In deze zaak heeft de Hoge Raad op 27 januari 2017 uitspraak gedaan in een cassatieprocedure over de heffing van belasting van personenauto's en motorrijwielen (bpm) bij de registratie van een in het buitenland aangekochte auto. De Staatssecretaris van Financiën had een naheffingsaanslag opgelegd aan de belanghebbende, die een gebruikte auto had gekocht in Duitsland. De belanghebbende had bij de registratie van de auto in Nederland bpm voldaan, waarbij hij een vermindering had toegepast op basis van de afschrijving van de auto. De Inspecteur was van mening dat de afschrijving te laag was berekend en legde daarom een naheffingsaanslag op.
De Hoge Raad oordeelde dat de ter zake van de registratie van een personenauto verschuldigde bpm niet hoger mag zijn dan het laagste restbedrag aan bpm dat is vervat in de waarde van gelijksoortige reeds in Nederland geregistreerde voertuigen. Het Hof had terecht geoordeeld dat bij het bepalen van de hoogte van de afschrijving mag worden uitgegaan van de laagste op een koerslijst vermelde waarde van de referentieauto.
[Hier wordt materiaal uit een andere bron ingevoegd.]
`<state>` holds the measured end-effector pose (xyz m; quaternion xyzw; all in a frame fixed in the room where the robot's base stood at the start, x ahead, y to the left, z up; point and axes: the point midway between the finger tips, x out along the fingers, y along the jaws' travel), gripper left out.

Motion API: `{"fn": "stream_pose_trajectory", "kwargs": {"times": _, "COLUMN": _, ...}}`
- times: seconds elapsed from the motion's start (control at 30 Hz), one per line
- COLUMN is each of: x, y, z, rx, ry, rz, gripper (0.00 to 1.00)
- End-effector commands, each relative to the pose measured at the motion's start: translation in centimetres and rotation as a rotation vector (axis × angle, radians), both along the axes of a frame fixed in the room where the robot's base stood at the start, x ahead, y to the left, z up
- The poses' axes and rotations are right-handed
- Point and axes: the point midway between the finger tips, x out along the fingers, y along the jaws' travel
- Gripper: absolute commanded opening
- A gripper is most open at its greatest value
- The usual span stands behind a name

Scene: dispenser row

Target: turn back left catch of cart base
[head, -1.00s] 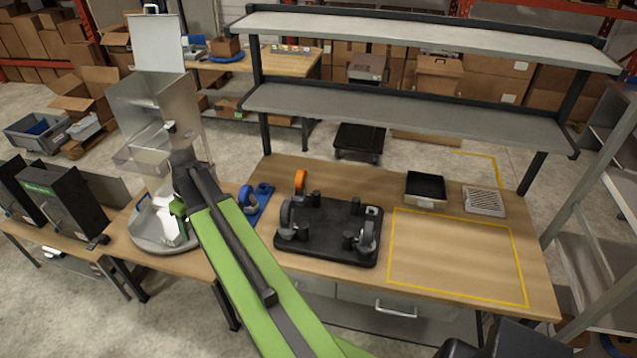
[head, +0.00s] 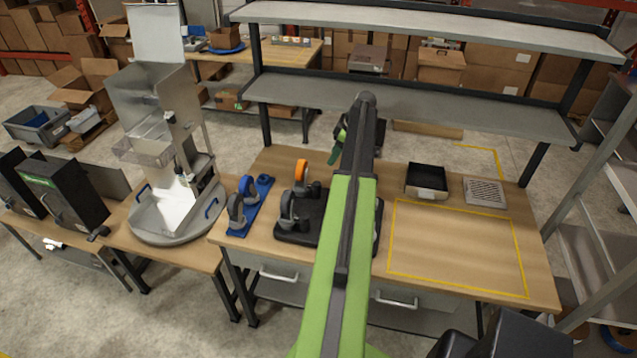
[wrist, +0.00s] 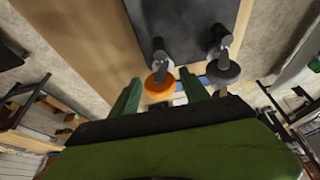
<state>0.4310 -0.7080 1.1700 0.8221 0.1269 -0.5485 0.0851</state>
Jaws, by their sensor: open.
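The cart base is a black plate (head: 292,237) lying on the wooden bench with casters standing up from it; it also shows at the top of the wrist view (wrist: 185,22). Its back left caster has an orange wheel (head: 301,171), and the front left one has a grey wheel (head: 289,209). My gripper (head: 342,143) is over the bench's back part, right of the orange wheel in the head view. In the wrist view my open green fingers (wrist: 160,77) frame the orange wheel (wrist: 158,88), with nothing held. The catch is too small to tell. My arm hides the plate's right part.
A black tray (head: 427,179) and a vented plate (head: 485,197) lie at the back right. The yellow-outlined area (head: 457,250) is empty. A two-level shelf (head: 410,117) stands behind the bench.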

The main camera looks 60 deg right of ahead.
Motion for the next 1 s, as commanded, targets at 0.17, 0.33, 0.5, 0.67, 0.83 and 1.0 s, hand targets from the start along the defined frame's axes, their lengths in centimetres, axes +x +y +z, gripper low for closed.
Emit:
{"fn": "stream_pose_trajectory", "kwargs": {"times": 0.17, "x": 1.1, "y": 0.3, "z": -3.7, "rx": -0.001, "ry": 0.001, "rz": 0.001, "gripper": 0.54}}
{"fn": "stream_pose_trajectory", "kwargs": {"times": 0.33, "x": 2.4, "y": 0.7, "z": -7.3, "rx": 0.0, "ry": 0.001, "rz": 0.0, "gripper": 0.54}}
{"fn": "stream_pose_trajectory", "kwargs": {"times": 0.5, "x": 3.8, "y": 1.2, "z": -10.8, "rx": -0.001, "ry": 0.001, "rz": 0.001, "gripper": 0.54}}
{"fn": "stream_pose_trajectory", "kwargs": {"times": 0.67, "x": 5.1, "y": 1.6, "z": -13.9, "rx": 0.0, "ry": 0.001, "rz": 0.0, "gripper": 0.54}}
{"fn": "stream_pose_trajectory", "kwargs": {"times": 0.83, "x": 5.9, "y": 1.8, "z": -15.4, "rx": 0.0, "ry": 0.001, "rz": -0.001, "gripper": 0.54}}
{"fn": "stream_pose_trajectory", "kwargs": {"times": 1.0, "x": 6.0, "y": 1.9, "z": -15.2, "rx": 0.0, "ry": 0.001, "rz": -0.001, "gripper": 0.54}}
De Hoge Raad bevestigde dat de fiscale herkomst van de auto niet van belang is voor de bepaling van de bpm, en dat de heffing van bpm niet mag leiden tot discriminatie van voertuigen uit andere lidstaten.
De Hoge Raad verklaarde het beroep in cassatie ongegrond en veroordeelde de Staatssecretaris van Financiën in de kosten van het geding in cassatie, vastgesteld op € 1485 voor beroepsmatig verleende rechtsbijstand. Dit arrest is openbaar uitgesproken en de Staatssecretaris van Financiën is een griffierecht van € 497 opgelegd.